● **Task to complete**
Transcribe, word for word, the line containing "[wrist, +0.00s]" and each line following it through the end of the listing below. Omit all other lines.

● **Data**
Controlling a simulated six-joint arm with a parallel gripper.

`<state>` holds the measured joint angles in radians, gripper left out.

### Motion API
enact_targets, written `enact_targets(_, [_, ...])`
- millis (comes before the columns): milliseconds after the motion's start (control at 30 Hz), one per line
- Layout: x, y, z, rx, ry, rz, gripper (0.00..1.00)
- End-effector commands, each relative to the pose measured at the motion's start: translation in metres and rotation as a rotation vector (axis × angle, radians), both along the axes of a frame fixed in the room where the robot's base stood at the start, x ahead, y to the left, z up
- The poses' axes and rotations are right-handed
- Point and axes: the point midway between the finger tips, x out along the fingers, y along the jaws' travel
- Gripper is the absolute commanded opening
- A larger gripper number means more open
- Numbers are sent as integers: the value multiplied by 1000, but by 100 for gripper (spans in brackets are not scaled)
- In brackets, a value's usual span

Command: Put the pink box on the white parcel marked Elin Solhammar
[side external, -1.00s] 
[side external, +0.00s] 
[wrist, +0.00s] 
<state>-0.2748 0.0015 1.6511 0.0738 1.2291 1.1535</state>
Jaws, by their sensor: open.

● **Worked answer**
[wrist, +0.00s] 
<state>-0.2748 0.0015 1.6511 0.0738 1.2291 1.1535</state>
Jaws, by their sensor: open.

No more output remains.